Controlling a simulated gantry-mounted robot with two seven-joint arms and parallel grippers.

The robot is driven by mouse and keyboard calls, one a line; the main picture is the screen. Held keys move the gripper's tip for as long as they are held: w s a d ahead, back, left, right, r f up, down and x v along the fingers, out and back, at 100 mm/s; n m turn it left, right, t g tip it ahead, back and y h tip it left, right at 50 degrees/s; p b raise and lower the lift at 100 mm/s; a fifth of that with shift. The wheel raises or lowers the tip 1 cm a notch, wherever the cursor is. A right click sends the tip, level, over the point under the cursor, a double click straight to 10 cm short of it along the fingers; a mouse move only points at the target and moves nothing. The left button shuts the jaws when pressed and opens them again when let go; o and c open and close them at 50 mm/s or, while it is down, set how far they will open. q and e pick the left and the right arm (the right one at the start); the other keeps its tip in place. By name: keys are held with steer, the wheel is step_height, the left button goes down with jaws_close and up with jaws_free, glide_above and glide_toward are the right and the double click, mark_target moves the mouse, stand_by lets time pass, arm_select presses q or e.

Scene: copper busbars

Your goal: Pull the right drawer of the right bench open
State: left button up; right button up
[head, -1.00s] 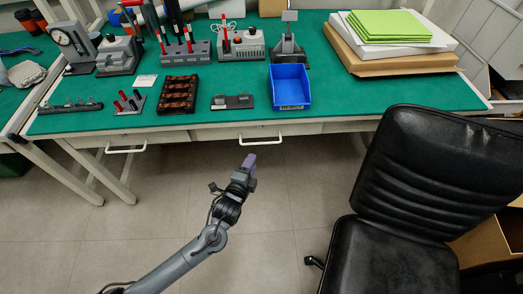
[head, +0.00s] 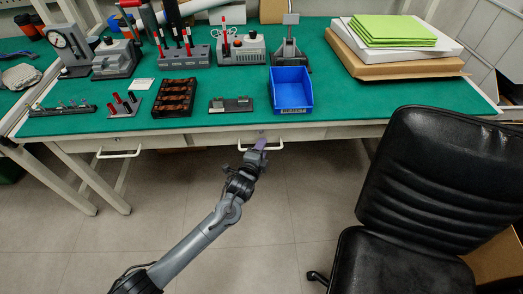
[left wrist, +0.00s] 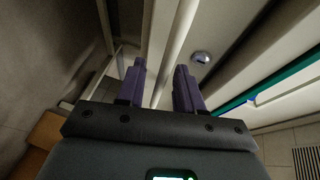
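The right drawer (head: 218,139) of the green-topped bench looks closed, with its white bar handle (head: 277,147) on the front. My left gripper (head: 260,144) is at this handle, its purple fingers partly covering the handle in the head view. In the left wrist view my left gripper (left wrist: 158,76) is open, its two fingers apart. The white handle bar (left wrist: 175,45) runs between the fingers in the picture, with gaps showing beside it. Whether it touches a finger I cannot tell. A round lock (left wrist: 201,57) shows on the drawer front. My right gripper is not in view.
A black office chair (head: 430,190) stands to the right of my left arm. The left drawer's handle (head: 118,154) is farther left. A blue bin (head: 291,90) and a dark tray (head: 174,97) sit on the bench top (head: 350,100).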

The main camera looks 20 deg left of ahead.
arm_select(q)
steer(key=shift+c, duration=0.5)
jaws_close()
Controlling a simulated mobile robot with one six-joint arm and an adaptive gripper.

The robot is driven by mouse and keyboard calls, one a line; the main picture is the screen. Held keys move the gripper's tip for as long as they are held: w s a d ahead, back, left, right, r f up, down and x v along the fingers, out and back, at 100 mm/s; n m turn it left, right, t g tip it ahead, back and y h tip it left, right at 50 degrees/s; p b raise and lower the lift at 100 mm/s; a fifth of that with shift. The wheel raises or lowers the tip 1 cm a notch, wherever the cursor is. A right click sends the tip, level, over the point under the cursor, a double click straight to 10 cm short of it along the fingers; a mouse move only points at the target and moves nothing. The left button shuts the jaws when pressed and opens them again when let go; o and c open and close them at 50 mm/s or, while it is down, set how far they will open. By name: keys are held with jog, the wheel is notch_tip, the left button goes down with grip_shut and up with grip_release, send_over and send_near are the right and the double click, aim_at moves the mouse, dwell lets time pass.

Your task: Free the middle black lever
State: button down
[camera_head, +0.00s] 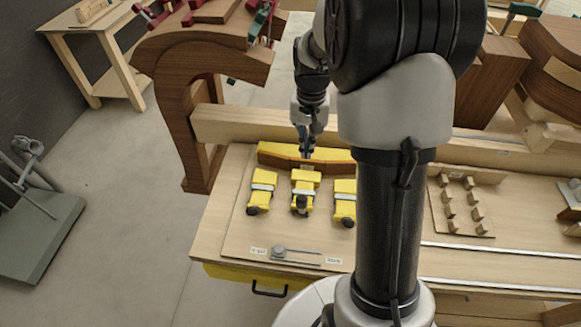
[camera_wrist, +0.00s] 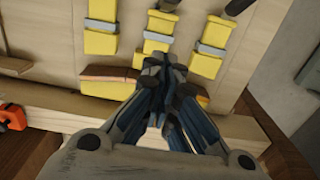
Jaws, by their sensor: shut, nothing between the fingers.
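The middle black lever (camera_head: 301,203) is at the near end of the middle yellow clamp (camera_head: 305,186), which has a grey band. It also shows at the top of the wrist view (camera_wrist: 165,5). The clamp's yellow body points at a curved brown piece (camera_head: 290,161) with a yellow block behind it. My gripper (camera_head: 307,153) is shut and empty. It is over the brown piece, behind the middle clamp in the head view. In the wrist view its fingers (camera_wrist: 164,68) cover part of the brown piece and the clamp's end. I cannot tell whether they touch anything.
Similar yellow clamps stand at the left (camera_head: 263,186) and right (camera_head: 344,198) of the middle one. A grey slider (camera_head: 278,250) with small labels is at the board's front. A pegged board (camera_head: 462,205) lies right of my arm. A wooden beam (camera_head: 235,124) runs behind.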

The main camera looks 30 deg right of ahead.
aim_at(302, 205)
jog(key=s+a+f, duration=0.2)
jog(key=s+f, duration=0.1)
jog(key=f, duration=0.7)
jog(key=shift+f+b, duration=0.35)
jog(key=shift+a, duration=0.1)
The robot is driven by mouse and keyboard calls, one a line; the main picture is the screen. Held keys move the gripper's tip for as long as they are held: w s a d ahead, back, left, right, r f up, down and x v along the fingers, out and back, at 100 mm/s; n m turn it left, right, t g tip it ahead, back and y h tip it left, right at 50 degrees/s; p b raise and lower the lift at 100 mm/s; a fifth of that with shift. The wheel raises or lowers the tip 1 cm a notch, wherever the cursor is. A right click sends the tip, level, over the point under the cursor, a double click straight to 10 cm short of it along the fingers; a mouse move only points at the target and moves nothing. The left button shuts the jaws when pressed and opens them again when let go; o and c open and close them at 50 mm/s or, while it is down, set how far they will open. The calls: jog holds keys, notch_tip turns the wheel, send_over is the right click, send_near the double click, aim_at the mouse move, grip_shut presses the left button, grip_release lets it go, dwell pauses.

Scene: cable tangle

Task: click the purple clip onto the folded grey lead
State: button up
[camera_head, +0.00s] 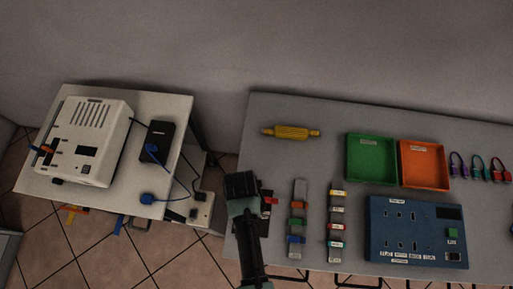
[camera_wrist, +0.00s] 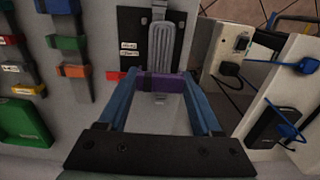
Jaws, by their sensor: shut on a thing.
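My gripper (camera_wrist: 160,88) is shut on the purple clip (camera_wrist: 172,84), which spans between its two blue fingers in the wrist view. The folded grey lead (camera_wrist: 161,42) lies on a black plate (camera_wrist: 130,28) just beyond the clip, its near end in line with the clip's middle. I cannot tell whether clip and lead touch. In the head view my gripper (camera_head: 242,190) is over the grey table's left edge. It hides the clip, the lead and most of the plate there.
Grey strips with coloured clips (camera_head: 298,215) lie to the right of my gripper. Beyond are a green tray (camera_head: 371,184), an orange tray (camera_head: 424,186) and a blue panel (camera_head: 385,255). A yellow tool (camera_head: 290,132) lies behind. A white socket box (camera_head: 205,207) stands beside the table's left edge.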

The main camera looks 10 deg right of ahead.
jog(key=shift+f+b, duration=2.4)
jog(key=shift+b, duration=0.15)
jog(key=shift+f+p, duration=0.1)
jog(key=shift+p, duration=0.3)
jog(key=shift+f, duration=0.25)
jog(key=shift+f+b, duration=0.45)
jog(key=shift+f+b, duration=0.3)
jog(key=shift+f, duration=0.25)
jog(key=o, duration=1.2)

DIRECTIVE — Skip the pictures. Set down only the lines from the one containing "State: left button up; right button up" through the one containing "Controlling a simulated mobile", exactly as they appear, ends included.

EXERCISE SOLUTION —
State: left button up; right button up
[head, -1.00s] 
[head, +0.00s] 
[left wrist, +0.00s] 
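The right drawer (head: 218,139) of the green-topped bench looks closed, with its white bar handle (head: 277,147) on the front. My left gripper (head: 260,144) is at this handle, its purple fingers partly covering the handle in the head view. In the left wrist view my left gripper (left wrist: 158,76) is open, its two fingers apart. The white handle bar (left wrist: 175,45) runs between the fingers in the picture, with gaps showing beside it. Whether it touches a finger I cannot tell. A round lock (left wrist: 201,57) shows on the drawer front. My right gripper is not in view.
A black office chair (head: 430,190) stands to the right of my left arm. The left drawer's handle (head: 118,154) is farther left. A blue bin (head: 291,90) and a dark tray (head: 174,97) sit on the bench top (head: 350,100).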

The main camera looks 20 deg left of ahead.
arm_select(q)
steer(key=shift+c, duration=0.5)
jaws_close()
Controlling a simulated mobile robot with one six-joint arm and an adaptive gripper.

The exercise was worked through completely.